Foi golpe. Com o Supremo, com tudo

Passados quase sete anos daquele domingo, 17 de abril, há a percepção geral de que Dilma jamais praticou corrupção, embora a mídia permanecesse muda

Fernando Castilho

Terça - 07/02/2023 às 16:30



Foto: Marcelo Camargo/Agência Brasil O Golpe
O Golpe

Dilma seria defenestrada pelo poder devido a um crime de responsabilidade inventado de última hora, as tais pedaladas fiscais que não significaram apropriação indevida de recursos. NÃO HOUVE CORRUPÇÃO!

O que deputados e senadores queriam de fato era espaço para eles próprios praticarem a corrupção, já que Dilma fechara as comportas do dinheiro ilegal. Era preciso estancar a sangria.

Domingo, 17 de abril de 2016, um dos dias mais vergonhosos da história do Brasil.

Foi nesse dia que a Câmara, abarrotada de deputados, votou o impeachment de Dilma Rousseff.

Vimos com indignação, vergonha e horror, parlamentares citarem a família, a esposa, os filhos, o cachorro, o papagaio para darem seus votos a favor da derrubada da presidenta.

Não faltou, claro, o voto do então deputado Jair Bolsonaro que prestou homenagem ao maior torturador do país, aquele mesmo que torturou Dilma barbaramente, o coronel Brilhante Ustra.

Voltando mais ainda no passado, uma conversa telefônica gravada do então senador Romero Jucá com um empresário expunha como as coisas eram tramadas nas sombras. Jucá afirmava que era preciso tirar Dilma e colocar Temer no poder. Que era preciso estancar a sangria. Que tinha que ser com o Supremo, com tudo, deixando revelar que tinha o apoio dos ministros do STF, embora poupasse o então ministro Teori Zavascki que, segundo ele, não compactuaria com o golpe.

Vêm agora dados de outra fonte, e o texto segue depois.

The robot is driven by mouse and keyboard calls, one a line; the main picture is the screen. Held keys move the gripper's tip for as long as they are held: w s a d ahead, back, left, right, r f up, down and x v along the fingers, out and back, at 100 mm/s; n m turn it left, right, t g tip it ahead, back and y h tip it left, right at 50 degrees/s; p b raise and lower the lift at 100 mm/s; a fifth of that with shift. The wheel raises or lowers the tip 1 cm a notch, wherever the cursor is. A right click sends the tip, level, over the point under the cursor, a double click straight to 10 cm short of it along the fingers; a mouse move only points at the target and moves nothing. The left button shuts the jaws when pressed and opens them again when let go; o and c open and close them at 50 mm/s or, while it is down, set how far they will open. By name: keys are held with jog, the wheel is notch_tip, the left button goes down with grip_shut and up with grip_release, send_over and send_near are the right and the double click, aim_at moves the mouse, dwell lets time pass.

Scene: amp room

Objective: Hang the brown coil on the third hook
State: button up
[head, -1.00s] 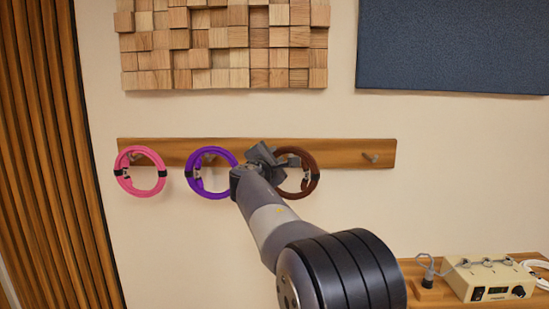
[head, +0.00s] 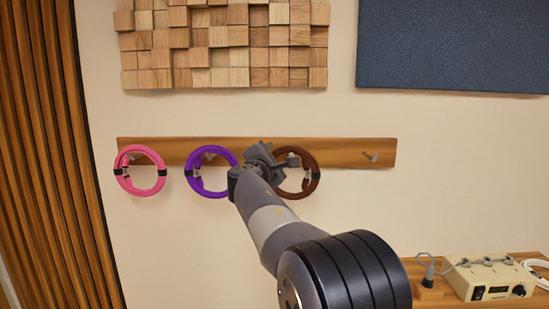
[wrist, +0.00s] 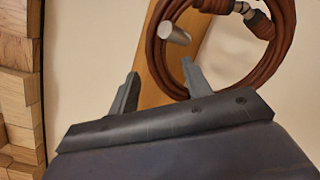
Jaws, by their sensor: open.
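The brown coil (head: 316,180) hangs against the wooden rack (head: 340,153), third from the left, partly hidden by my gripper in the head view. In the wrist view the coil (wrist: 267,70) is at the upper right, and a metal hook (wrist: 175,34) crosses its band, so it looks hung on that hook. My gripper (head: 274,159) is in front of the coil's upper left side.
A pink coil (head: 160,183) and a purple coil (head: 233,181) hang on the hooks to the left. The rightmost hook (head: 371,156) is bare. Wood blocks (head: 225,45) and a blue panel (head: 455,45) are above. A device (head: 490,278) stands on a shelf at lower right.

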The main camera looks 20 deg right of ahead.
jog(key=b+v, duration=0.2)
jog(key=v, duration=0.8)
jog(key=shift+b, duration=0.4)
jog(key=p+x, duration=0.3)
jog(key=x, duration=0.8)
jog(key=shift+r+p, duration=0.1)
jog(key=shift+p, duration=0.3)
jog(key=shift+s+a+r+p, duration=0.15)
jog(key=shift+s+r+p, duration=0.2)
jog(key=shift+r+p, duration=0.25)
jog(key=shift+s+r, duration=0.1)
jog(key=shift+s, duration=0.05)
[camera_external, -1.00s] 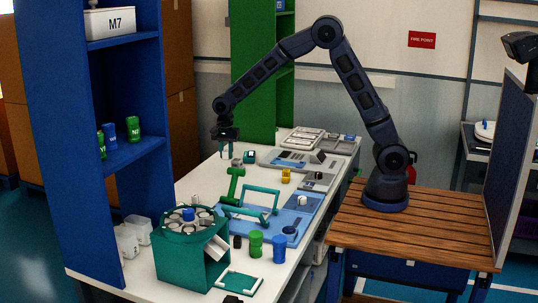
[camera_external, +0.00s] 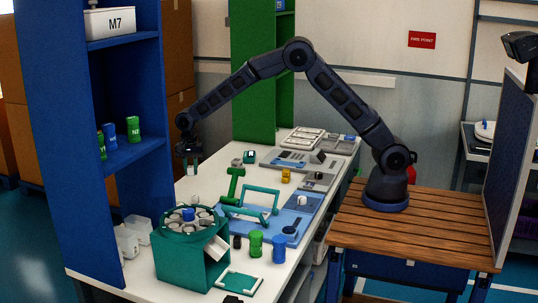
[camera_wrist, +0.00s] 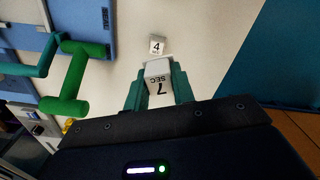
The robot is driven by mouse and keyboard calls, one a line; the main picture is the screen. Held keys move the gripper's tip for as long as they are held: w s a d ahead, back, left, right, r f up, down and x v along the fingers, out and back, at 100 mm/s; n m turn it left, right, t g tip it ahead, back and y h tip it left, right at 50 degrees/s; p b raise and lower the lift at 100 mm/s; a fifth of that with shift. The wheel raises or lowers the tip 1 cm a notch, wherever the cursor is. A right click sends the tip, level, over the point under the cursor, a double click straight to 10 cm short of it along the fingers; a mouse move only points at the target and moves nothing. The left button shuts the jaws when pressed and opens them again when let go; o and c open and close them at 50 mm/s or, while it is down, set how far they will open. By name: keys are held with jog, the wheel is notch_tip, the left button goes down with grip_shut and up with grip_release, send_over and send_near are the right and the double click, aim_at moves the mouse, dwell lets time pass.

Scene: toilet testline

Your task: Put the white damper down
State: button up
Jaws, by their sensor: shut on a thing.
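My gripper (camera_external: 190,168) hangs over the left edge area of the white table (camera_external: 210,178), near the blue shelf. In the wrist view my gripper's teal fingers (camera_wrist: 158,90) are shut on the white damper (camera_wrist: 158,72), a small white block marked "7 SEC". The damper is held above the table; its exact height is hard to judge. In the external view it is too small to make out clearly. A second white block marked "4 SEC" (camera_wrist: 157,44) stands on the table just beyond the held one.
A blue shelf (camera_external: 135,155) with green and blue cans rises at the left. A teal box with a round carousel (camera_external: 190,260) stands at the front. A green hammer-shaped part (camera_external: 235,185) and teal frame (camera_external: 262,195) lie to the right. Bare tabletop shows around the gripper.

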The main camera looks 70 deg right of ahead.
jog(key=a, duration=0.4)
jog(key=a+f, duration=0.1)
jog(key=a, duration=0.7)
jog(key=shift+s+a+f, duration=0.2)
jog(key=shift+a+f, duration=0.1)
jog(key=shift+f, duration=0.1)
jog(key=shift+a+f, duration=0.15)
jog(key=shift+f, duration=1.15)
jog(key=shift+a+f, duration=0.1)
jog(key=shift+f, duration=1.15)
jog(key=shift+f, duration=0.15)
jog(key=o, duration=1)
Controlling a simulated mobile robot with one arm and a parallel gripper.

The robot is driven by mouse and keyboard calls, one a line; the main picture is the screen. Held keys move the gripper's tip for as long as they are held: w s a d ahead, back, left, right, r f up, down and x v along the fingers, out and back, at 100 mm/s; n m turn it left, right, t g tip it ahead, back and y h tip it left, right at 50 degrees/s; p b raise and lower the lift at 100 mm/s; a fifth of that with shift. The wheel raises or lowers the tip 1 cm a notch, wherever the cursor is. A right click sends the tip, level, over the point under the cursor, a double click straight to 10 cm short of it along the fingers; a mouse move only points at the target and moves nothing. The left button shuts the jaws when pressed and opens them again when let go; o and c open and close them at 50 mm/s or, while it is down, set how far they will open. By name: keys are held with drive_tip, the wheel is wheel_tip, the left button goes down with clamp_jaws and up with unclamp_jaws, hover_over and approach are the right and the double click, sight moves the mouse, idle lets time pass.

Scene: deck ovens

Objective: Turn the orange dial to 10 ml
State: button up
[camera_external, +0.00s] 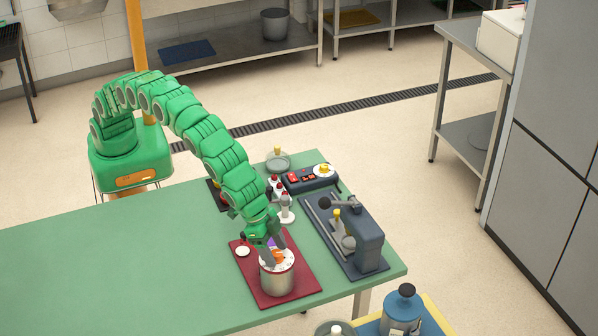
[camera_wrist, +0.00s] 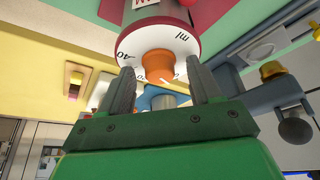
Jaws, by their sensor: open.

Depreende-se, então, que o ministro Luís Roberto Barroso, indicado pela própria Dilma, também estaria no bolso do colete de Jucá. Mais pra frente, falarei sobre Barroso.

Quem acompanhou todo o processo que começou bem lá atrás em 2013, quando inicialmente pessoas ligadas ao Movimento Passe Livre saíram às ruas para protestar contra o aumento de 20 centavos nas passagens de ônibus e metrô em São Paulo, viu que o movimento cresceu, impulsionado pela mídia, ganhando as ruas de todo o Brasil e tomou outros rumos e outra significação. Agora o motivo da revolta não seria mais o preço das passagens, mas um descontentamento geral com a presidenta, fazendo com que sua aprovação despencasse de 60 para 30% em apenas um mês. Quero afirmar que o povo, de maneira geral, até maio de 2013, gostava muito do governo Dilma, mas já em junho, o odiava. Salta aos olhos o artificialismo.

A partir daquele ano, os ataques contra Dilma começaram a aumentar e tornaram sua reeleição, em 2014, que parecia favas contadas, bem mais difícil do que se pensava.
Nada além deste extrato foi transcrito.